Required of both survivor and thriver will be a financial reporting system that will have the ability to spit out reports of inventory, accounts receivables, revenue, and expenses at periods of time that are supportable. For thrivers, inventory and accounts receivables are “assets” that make a better case to lower the cost of capital. For the survivor, these assets will be used as collateral. 

Thriving businesses have a key advantage – their owners can typically invest their own money alongside the money they’ve requested from a lender or capital source. Survivors need to show their commitment to the business in other ways, with some serious collateral. This could mean their homes or other major asset.

Banks/Traditional Lenders

When using a traditional lender (think banks), the cost of capital can vary depending on the financial health of the company applying for a loan. Loan costs include interest and closing fees, and requirements throughout the life of the loan, such as the submission of ongoing financial reports throughout the year, and potential audits and reviews of annual financial reports by an outside CPA. Traditional lenders tend to be more conservative – favoring the “thriver” over the “survivor,” in order to get a single-digit returns on their money.

Investors (Private equity, VCs, Angels and Strategics)

Unlike a bank loan, in which a company takes on debt, a capital infusion from investors (angel, private equity, venture capital firm, etc.) is debt-free, but still comes at a price. Investors aren’t lending money as much as they are investing in a portion of the company, and with it, will take a percentage of profits and have a say in how it’s managed. Basically, it’s financing in exchange for a partner. The good news is that the right investor – one who can add value to the business -- can be a great asset who can help grow the business faster.

For the survivor, investors may be more welcoming than traditionally lenders. They are accustomed to more risk, and typically are more interested in the strategic opportunity for turnaround growth. Getting the attention of investors is similar to working with banks, although investors, such as “strategics,” will be more interested in the business model, competition, and overall opportunity for growth. They see opportunities to leverage a company in need of cash with other growth opportunities and will generally take on more risk for more return.


Factors – financial institutions that collateralize or purchase a company’s accounts receivable – can be a solution for any firm that doesn’t want to take on debt or partners.  Factors don’t care about a company’s financial health as much as the collectability of the accounts receivable, or invoices. 

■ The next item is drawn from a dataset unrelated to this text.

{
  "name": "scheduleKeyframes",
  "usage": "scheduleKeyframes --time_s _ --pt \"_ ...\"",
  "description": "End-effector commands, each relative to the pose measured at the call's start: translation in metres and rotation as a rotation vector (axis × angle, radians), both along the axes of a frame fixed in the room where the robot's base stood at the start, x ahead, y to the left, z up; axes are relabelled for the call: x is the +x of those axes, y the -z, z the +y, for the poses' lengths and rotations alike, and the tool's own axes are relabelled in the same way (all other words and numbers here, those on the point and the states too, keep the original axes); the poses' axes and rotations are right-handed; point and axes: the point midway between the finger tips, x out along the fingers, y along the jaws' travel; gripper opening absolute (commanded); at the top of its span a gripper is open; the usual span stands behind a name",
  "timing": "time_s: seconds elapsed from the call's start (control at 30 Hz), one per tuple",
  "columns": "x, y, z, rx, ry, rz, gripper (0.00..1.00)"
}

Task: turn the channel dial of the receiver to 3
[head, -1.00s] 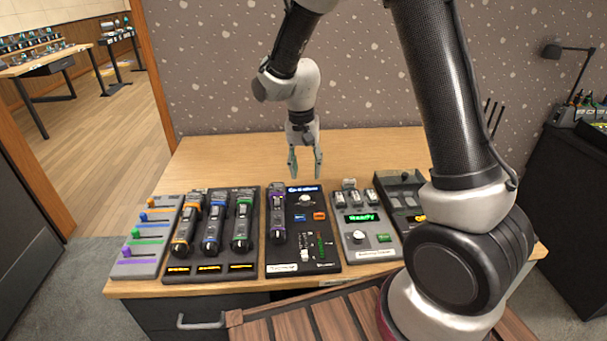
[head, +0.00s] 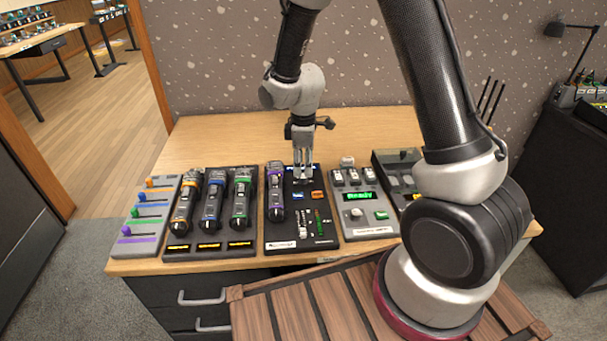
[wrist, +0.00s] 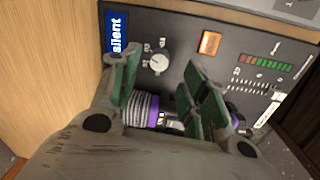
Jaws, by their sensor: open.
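The receiver is a dark panel (head: 322,232) in the middle of the row on the table; it also shows in the wrist view (wrist: 175,25). Its channel dial (wrist: 159,62) is a small pale round knob with numbers around it, too small to read surely; its setting cannot be told. My gripper (head: 303,178) points down over the panel's far part and hides the dial in the head view. In the wrist view my gripper (wrist: 162,62) is open and empty, with the dial between its fingertips in the picture. Contact cannot be told.
A purple-banded microphone (head: 276,190) lies on the panel's left side, close to my fingers. An orange button (wrist: 209,43) sits near the dial. A grey unit with a green display (head: 358,205) stands right, a microphone charger (head: 210,252) left. The table behind is clear.

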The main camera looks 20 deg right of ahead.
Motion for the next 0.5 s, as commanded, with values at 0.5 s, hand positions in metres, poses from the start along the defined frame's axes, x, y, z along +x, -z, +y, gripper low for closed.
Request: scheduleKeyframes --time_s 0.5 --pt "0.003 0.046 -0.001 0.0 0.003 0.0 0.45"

Factors are typically used by firms with cash-flow issues. A simple example is the company that, instead of waiting for customers to pay a set of invoices, sells them to a factor at a discount, often 70-85 percent of the purchase price of the accounts. The balance of the invoice is paid once the invoice is paid, with the factor taking out its fees and commission. 

Vendor Leasing

A vendor leasing agreement is also an option for thrivers and survivors if the financing they need is for a specific piece equipment or materials offered by one company. Here, the credit-worthiness of the company is important, but this option is not as complex as applying for a bank loan. The cost comes by way of simple interest charged against what amounts to “financing” for the product or equipment purchased. Additionally, businesses may be able to take advantage of discounts offered by vendors for various reasons, including paying off a balance prior to a due date. The interest factor when utilizing this discount can equate to a double digit interest rate, much better than what you presently receive on their bank balance presently.

Capital Combinations

I’ve discussed using one lender as opposed to another in this article, but the reality is most businesses pursue some combination of these funding sources. Business owners need to ask what sources of financing are realistically available, and what’s the cost of capital for each? Which tradeoffs is a business owner willing to live with? Bank loans allows a business owner to maintain control, but may call for a personal guarantee and collateral. Investor money involves giving up a piece of the company and allowing in a partner. Beyond traditional lenders, alternative financing sources may be difficult to pursue, or be costly.